* Dataset records:
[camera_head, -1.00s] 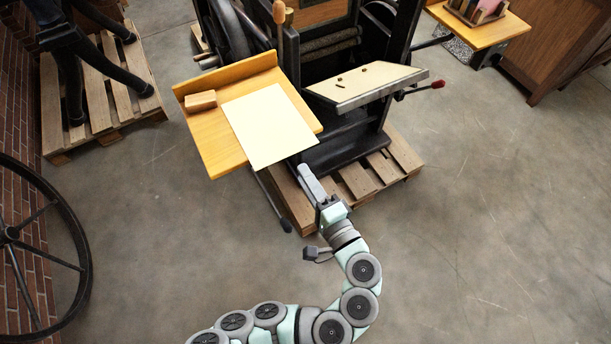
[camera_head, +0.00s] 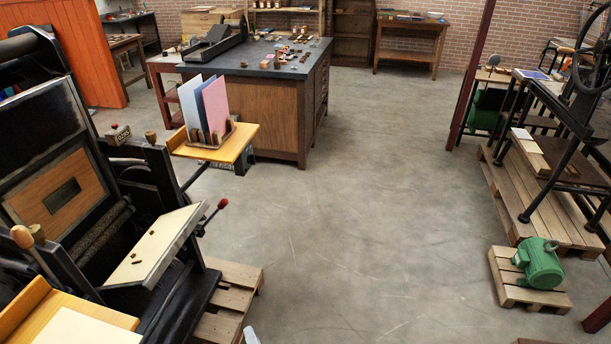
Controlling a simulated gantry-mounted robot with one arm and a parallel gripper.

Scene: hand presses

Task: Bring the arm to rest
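My gripper is not clearly in view in the head view. Only a small pale piece, which may be part of my arm, shows at the bottom edge near the press's pallet. The rest of the arm is out of frame, so its pose is hidden. The black hand press (camera_head: 125,215) stands at the left on a wooden pallet (camera_head: 232,290). A cream sheet (camera_head: 75,329) lies on the yellow wooden board (camera_head: 25,308) at the bottom left.
A tilted tray (camera_head: 155,246) and a shelf (camera_head: 248,133) holding upright coloured cards (camera_head: 213,105) jut from the press. A dark-topped cabinet (camera_head: 285,120) stands behind. A green motor (camera_head: 539,263) sits on a pallet at the right. The middle floor (camera_head: 370,200) is clear.

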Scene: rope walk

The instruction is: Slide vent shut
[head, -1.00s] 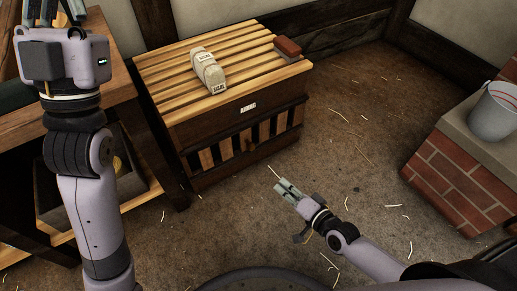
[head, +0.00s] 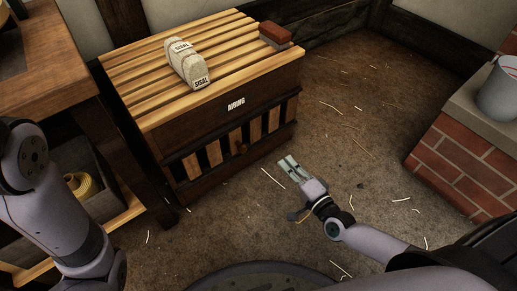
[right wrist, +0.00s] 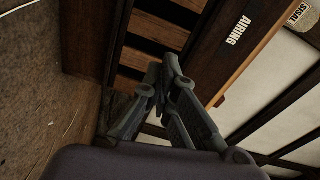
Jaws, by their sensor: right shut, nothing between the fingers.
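The vent (head: 235,140) is a row of upright brown slats with dark gaps between them, low on the front of a wooden chest marked AIRING (head: 236,104). A small knob (head: 240,149) shows at its lower middle. My right gripper (head: 289,163) is shut and empty, in front of the chest's lower right corner and apart from the vent. In the right wrist view the gripper fingers (right wrist: 158,78) overlap the vent's slats and dark gaps (right wrist: 150,45) and hide part of them. My left arm is at the left edge, with its gripper out of view.
A SISAL bundle (head: 187,64) and a red-brown block (head: 274,35) lie on the chest's slatted top (head: 140,70). A workbench (head: 60,66) stands to the left. A brick ledge (head: 465,150) with a bucket (head: 498,92) is at the right. Open floor lies between.

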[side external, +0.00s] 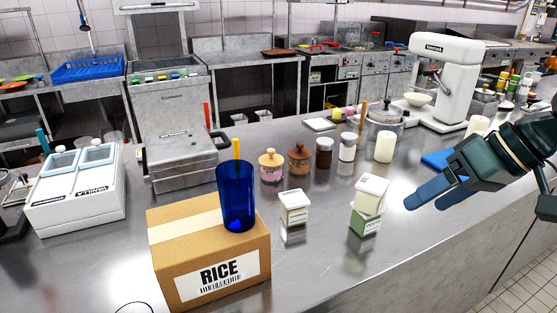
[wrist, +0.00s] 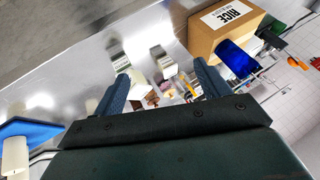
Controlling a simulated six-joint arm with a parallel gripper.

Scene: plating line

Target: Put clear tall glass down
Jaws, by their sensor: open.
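My gripper (side external: 426,200) is open and empty at the right, above the counter's front edge. Its two blue fingers also stand apart in the wrist view (wrist: 161,72), with nothing between them. No clear tall glass can be made out in or near my gripper. The blue glass (wrist: 237,58) and the box (wrist: 203,40) show at upper right in the wrist view, well away from my fingers.
Two stacked small cartons (side external: 370,192) and a single carton (side external: 294,205) stand on the steel counter (side external: 330,265). Jars (side external: 299,160), a white candle (side external: 385,147) and a white mixer (side external: 448,80) stand behind. A blue mat (side external: 437,159) lies near my gripper. The front counter is clear.

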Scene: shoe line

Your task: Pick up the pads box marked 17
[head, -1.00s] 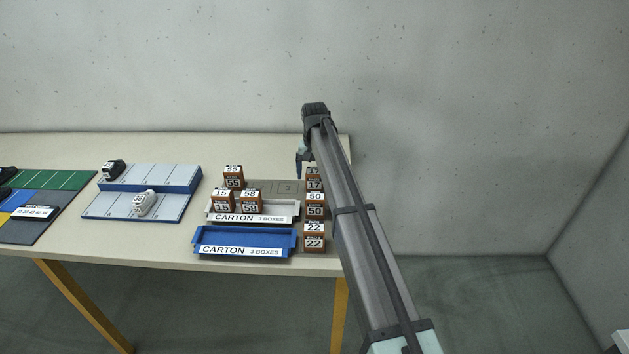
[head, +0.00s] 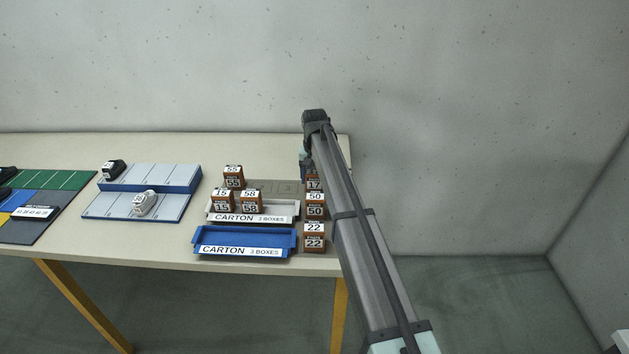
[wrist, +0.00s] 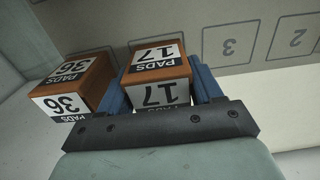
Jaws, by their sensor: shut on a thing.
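The pads box marked 17 (wrist: 158,70) is a brown box with white labels, between the two blue fingers of my gripper (wrist: 160,88) in the wrist view. My gripper is shut on it. In the head view the box marked 17 (head: 314,184) stands at the back of the column of boxes on the right of the table, partly hidden by my arm. My fingers are mostly hidden there. A pads box marked 36 (wrist: 70,88) stands close beside it in the wrist view.
Boxes marked 50 (head: 315,205) and 22 (head: 314,236) stand in front in the same column. A white carton (head: 285,217) holds boxes marked 15 and 58. An empty blue carton (head: 215,238) lies in front. Numbered squares (wrist: 228,42) lie beside the held box.

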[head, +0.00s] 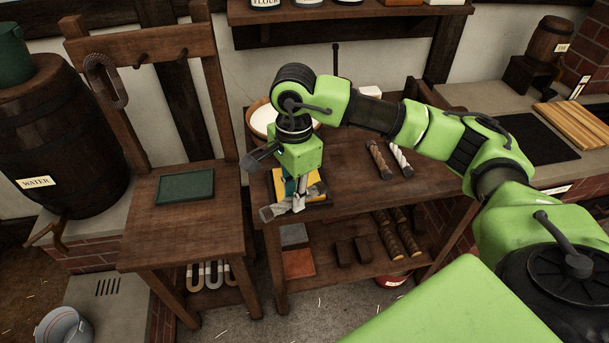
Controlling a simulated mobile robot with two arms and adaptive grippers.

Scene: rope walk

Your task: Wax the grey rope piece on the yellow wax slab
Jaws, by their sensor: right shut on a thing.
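The yellow wax slab (316,179) lies at the left end of the wooden bench, in a dark tray or board (318,204). My right gripper (290,208) points down over the slab's near left part and hides much of it. It is shut on a small, pale grey piece, which looks like the grey rope piece (299,204). The piece is mostly hidden by the fingers, and I cannot tell whether it touches the wax. A bit of teal shows beside the fingers. My left gripper is not in view.
A brown rope piece (379,160) and a white one (401,160) lie farther right on the bench. A small table with a green mat (185,187) is at left, beside a water barrel (62,135).

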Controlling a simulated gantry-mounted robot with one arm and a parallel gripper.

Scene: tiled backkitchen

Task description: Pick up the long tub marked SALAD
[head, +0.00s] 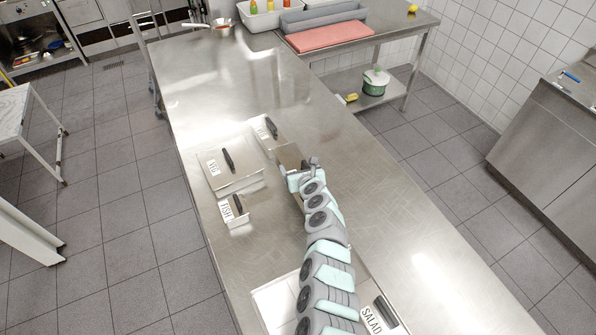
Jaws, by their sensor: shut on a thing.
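The long tub marked SALAD (262,299) lies across the near end of the steel counter, with a pale lid, a black handle and a label at its right end. My arm passes over it and hides its middle. My gripper (298,178) is well beyond it, farther up the counter. The gripper is shut on a small brown-topped thing (289,156), partly hidden by the gripper. I cannot tell whether that thing is raised off the counter.
Left of my gripper stand a wide lidded tub (243,180) and a small tub marked FISH (239,221). Another lidded tub (262,127) is just beyond. A pan (222,28) and a red board (327,36) are far back. The counter's right side is clear.

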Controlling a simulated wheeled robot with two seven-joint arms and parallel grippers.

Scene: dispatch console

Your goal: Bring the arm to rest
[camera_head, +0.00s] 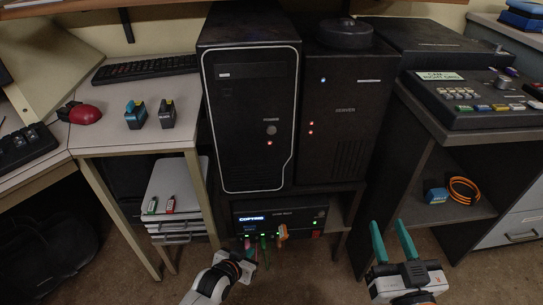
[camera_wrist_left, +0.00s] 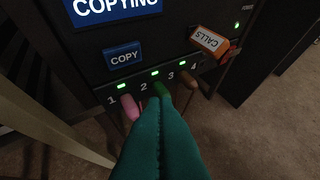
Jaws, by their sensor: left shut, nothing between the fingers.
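My left gripper (camera_head: 252,250) is at the front of the black copying unit (camera_head: 280,216) under the computer towers. In the left wrist view its teal fingers (camera_wrist_left: 163,115) are together with nothing between them, pointing at the numbered slots. A green piece at the fingertips is partly hidden. My right gripper (camera_head: 394,241) is open and empty, at the lower right in the head view.
A black tower (camera_head: 250,110) stands above the unit. Two small sticks (camera_head: 161,206) lie on a pale stack at left. A shelf at right holds an orange cable coil (camera_head: 464,190). Carpet is open between the unit and the right shelf. The unit's screen reads COPYING.

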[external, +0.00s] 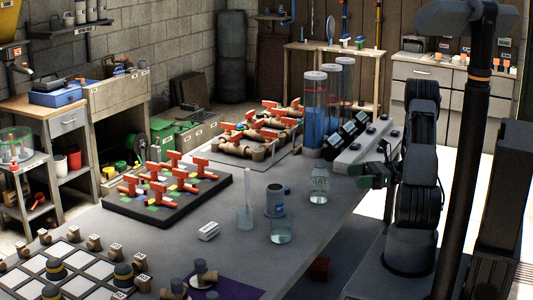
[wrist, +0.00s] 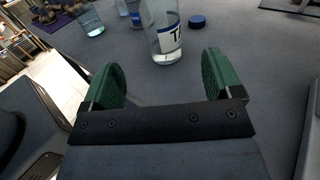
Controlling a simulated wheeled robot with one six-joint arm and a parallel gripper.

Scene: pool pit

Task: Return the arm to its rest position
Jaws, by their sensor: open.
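My gripper (wrist: 165,82) is open and empty, its two green pads wide apart in the wrist view. In the external view my gripper (external: 366,176) is held out to the left of my arm, near the right edge of the grey table (external: 215,260). A clear labelled bottle (external: 319,186) stands on the table to the left of the gripper. The bottle (wrist: 163,35) also shows in the wrist view, beyond the pads and apart from them.
A jar with a grey band (external: 275,200), a glass beaker (external: 281,231) and a cylinder (external: 245,211) stand left of the bottle. A blue cap (wrist: 197,21) lies near it. Tall clear columns (external: 315,110) and a grey rack (external: 362,145) stand behind.

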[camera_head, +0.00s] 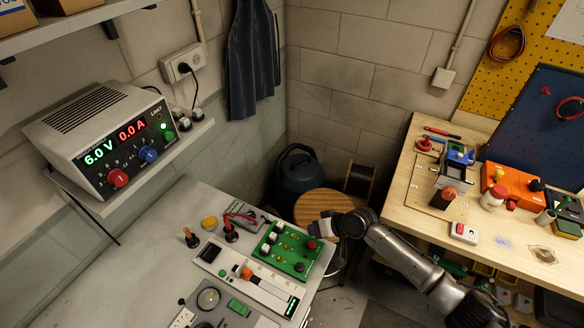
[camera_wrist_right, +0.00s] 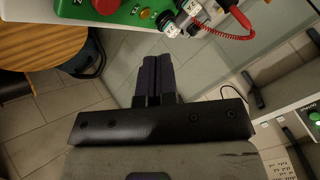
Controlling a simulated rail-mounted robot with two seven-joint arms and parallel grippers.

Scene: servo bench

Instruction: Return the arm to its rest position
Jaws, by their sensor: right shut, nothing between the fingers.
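My right arm (camera_head: 400,250) comes in from the lower right in the head view. My right gripper (camera_head: 322,228) is at its end, just right of the green circuit board (camera_head: 290,252) and in front of the round wooden stool (camera_head: 318,204). In the right wrist view the two dark fingers of my right gripper (camera_wrist_right: 157,68) lie side by side, shut, with nothing between them. The floor shows beyond the fingertips. My left gripper is not in view.
The grey bench (camera_head: 130,260) with the green board and switches lies left. The wooden workbench (camera_head: 400,200) with a vise (camera_head: 452,180) and orange box (camera_head: 510,185) stands right. A power supply (camera_head: 100,140) sits on a shelf. Floor shows between the benches.

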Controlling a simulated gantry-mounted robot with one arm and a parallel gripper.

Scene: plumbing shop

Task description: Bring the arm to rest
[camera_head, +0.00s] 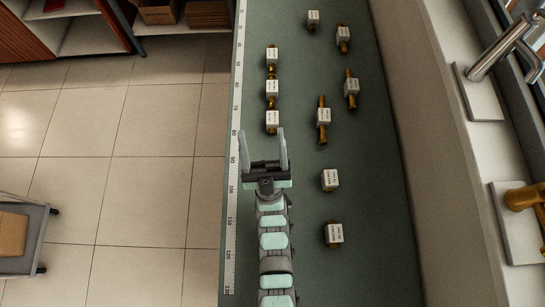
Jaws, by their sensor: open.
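My gripper (263,149) is in the head view, over the left part of a long green bench top (370,265). Its two pale fingers stand wide apart and point toward the far end of the bench. It is open, and nothing shows between the fingers. My arm reaches back from it toward the near edge of the picture. Just beyond the fingertips is the nearest block (272,118) of a left-hand line of white labelled blocks with brass parts. I cannot tell the exact gap to it.
Beyond it in line are a middle block (272,88) and a far block (271,54). Several more blocks stand to the right, the nearest a lone block (334,234). A ruler strip (231,190) runs along the left edge. A raised ledge (430,160) bounds the right side.

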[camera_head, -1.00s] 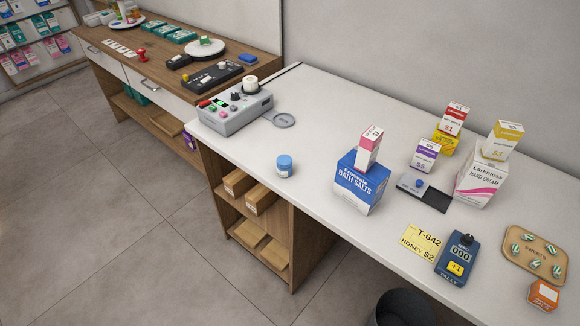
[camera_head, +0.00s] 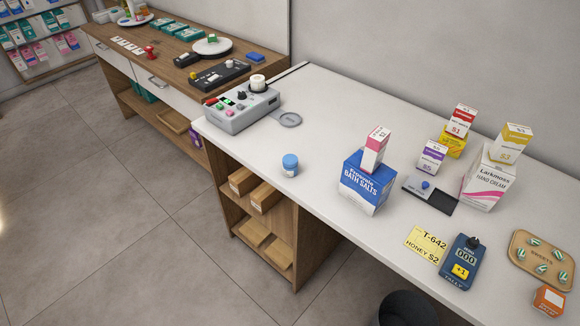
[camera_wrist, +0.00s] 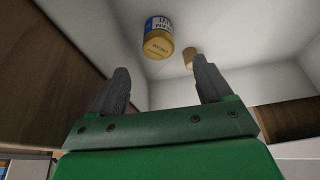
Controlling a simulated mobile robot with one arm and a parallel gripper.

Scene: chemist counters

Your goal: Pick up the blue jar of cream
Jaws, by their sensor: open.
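A small jar with a blue lid and a pale label (camera_head: 290,165) stands upright on the white counter (camera_head: 330,110), near its front edge, in the head view. My gripper (camera_wrist: 162,85) shows only in the wrist view, with two dark fingers apart and nothing between them. Beyond its fingertips is a tan jar-like container with a blue and white label (camera_wrist: 158,38), lettered upside down in this view. I cannot tell whether it is the same jar. A smaller tan cylinder (camera_wrist: 189,58) is farther off to its right.
A blue bath salts box (camera_head: 367,185) with a small box on top stands right of the jar. A grey device (camera_head: 243,107) is behind-left of it. Shelves with wooden bins (camera_head: 265,197) are below the counter. Counter around the jar is clear.

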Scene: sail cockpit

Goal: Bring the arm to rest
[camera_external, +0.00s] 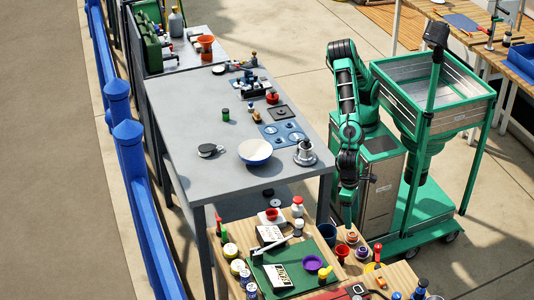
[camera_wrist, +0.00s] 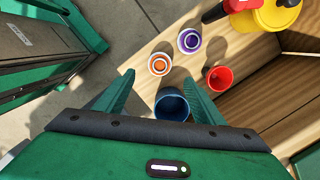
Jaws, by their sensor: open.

* Job: Up to and including the line containing "Scene: hand presses", quote each line of the entries above from the very first, please, exactly and without images.

* Result of the task:
[camera_head, -1.00s] 
[camera_head, +0.00s] 
Controlling a simulated gantry-mounted robot with one arm and a parallel gripper.

Scene: hand presses

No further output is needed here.